(Stored records)
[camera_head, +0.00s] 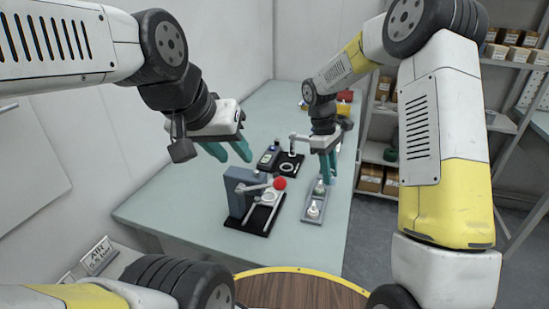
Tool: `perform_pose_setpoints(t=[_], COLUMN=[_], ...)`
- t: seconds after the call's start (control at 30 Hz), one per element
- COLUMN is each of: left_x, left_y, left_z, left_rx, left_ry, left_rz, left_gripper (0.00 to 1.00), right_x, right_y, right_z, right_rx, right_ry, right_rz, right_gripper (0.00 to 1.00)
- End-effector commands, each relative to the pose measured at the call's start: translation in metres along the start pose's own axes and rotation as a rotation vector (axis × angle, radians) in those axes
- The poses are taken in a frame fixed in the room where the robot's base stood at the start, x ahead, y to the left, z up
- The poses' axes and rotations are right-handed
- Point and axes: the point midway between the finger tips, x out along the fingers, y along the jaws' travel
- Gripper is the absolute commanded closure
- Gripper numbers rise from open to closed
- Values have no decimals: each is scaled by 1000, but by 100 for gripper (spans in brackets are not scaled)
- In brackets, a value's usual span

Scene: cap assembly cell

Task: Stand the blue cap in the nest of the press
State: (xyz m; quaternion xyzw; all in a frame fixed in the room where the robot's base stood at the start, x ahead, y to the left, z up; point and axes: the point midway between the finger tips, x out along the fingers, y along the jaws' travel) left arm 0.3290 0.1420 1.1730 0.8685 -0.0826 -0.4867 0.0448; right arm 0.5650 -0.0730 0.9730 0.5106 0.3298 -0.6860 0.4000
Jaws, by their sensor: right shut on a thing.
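The press (235,190) stands on the table in front of me, a blue-grey column on a black base, with a red ball (280,183) on its lever. A pale ring, perhaps its nest, shows partly behind the lever. My right gripper (328,176) is right of the press, over the far part of a grey tray (306,219). Its teal fingers are shut on a small thing, probably a cap; the fingers hide it and its colour is unclear. My left gripper (230,155) is open and empty, above and behind the press.
The tray holds a greenish cap (319,188) and a white cap (314,211). Behind the press is a black fixture (289,166) with a pale ring. Red and yellow bins (343,108) stand at the table's far end. Shelves with boxes stand at right. The table's left part is clear.

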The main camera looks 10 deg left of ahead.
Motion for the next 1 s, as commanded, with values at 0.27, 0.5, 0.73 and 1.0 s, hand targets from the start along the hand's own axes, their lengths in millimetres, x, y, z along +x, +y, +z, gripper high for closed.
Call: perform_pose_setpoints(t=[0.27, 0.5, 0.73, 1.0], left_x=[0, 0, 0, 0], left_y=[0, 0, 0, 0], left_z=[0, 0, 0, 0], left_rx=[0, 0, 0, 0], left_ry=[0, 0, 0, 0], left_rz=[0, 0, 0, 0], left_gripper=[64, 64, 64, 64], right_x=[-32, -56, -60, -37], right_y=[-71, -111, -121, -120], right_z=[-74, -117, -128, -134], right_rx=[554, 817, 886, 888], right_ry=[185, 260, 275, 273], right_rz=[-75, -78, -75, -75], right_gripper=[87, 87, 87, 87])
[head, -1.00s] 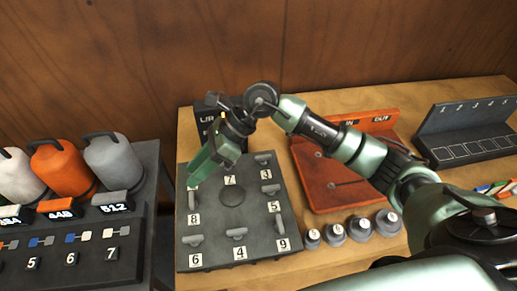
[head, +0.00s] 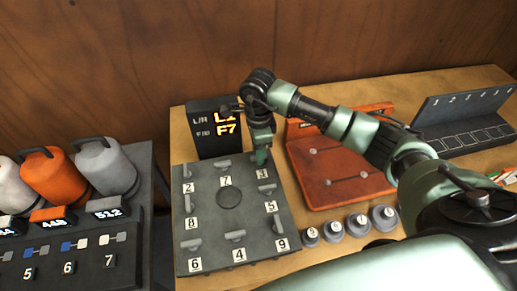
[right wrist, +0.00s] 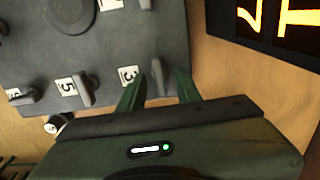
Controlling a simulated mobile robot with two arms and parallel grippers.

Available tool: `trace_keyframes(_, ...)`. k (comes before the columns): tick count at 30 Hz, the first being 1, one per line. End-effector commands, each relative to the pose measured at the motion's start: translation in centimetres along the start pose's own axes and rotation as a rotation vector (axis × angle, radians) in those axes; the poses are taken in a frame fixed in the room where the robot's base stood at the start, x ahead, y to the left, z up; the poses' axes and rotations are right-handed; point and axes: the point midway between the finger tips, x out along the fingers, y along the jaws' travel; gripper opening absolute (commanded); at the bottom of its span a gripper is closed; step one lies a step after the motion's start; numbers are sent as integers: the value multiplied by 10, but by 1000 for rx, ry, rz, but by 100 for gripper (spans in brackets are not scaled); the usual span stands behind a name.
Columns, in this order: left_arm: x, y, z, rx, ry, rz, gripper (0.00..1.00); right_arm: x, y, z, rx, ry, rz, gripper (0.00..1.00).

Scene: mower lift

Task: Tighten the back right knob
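A dark grey panel (head: 258,228) with several grey knobs and numbered labels lies on the wooden table. The back right knob, by label 3, is mostly hidden by my right gripper (head: 261,157) in the head view. In the right wrist view this knob (right wrist: 158,77) stands between the two green fingers of my right gripper (right wrist: 158,88). The fingers are apart, with gaps beside the knob; I see no clear contact. My left gripper is not in view.
A black display (head: 212,125) with lit orange characters stands behind the panel. An orange board (head: 343,170) is to its right, with several round grey weights (head: 358,226) in front. Canisters (head: 105,166) stand on a dark unit at left.

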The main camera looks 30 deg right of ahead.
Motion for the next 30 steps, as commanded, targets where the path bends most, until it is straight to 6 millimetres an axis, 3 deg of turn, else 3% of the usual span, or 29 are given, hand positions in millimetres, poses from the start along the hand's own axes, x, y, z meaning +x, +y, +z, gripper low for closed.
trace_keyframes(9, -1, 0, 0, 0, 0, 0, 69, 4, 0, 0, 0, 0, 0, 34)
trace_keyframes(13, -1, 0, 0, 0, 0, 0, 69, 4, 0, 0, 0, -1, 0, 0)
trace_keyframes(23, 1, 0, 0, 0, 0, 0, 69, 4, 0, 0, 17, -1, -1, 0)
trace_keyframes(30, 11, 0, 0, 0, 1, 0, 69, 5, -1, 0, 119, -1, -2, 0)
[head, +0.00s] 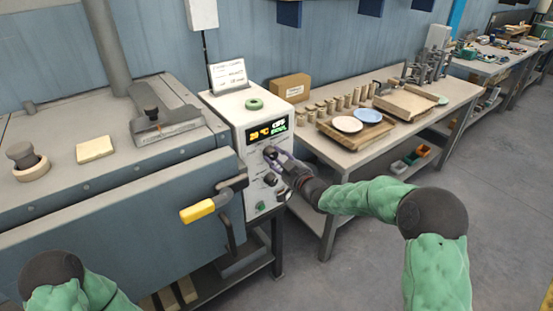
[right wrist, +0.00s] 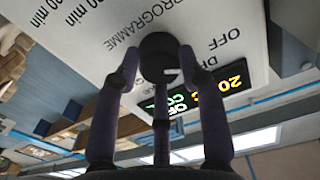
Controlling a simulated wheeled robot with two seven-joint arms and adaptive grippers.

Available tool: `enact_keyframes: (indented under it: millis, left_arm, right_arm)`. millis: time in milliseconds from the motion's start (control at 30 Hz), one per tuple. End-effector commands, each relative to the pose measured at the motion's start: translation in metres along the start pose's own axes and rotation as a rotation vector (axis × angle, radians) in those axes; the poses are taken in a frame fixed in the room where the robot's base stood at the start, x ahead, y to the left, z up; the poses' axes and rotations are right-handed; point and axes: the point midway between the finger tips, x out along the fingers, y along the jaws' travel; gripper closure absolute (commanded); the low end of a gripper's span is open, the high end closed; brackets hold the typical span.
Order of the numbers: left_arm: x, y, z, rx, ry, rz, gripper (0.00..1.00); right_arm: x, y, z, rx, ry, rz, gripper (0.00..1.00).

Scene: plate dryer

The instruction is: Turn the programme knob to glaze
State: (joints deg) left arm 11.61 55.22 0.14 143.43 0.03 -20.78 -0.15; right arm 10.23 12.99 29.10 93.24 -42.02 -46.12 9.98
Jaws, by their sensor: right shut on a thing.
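The programme knob (right wrist: 157,50) is a dark round knob on the white control panel (head: 246,122). In the right wrist view it sits between the fingertips of my right gripper (head: 275,154), which is shut on it. A pale mark shows on the knob, towards the side with the OFF and partly hidden DR... labels (right wrist: 222,40); exactly which label it faces I cannot tell. The word PROGRAMME is printed beside the knob. The lit display (head: 266,131) above it reads 20 °C and OFF, with a green line too small to read. My left gripper is out of view.
A yellow-handled lever (head: 198,211) sticks out from the dryer front, left of the panel. A green button (head: 254,104) is on top of the control box. A table (head: 340,158) with plates and cups stands to the right. Floor in front is clear.

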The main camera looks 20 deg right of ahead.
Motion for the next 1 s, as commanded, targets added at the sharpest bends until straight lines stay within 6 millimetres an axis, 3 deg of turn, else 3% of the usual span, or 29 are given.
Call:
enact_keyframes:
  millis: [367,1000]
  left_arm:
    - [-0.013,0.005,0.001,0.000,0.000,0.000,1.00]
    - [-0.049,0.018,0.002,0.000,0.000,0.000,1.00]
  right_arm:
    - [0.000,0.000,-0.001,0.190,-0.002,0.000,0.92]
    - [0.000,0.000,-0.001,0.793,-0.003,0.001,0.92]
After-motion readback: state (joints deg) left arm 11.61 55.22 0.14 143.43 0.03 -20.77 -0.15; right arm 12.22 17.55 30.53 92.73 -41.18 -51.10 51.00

= YOUR TASK =
Go through the records above and copy every line with the word "Controlling".

= OUTPUT BELOW =
Controlling a simulated mobile robot with two arms and parallel grippers.
Controlling a simulated wheeled robot with two seven-joint arms and adaptive grippers.

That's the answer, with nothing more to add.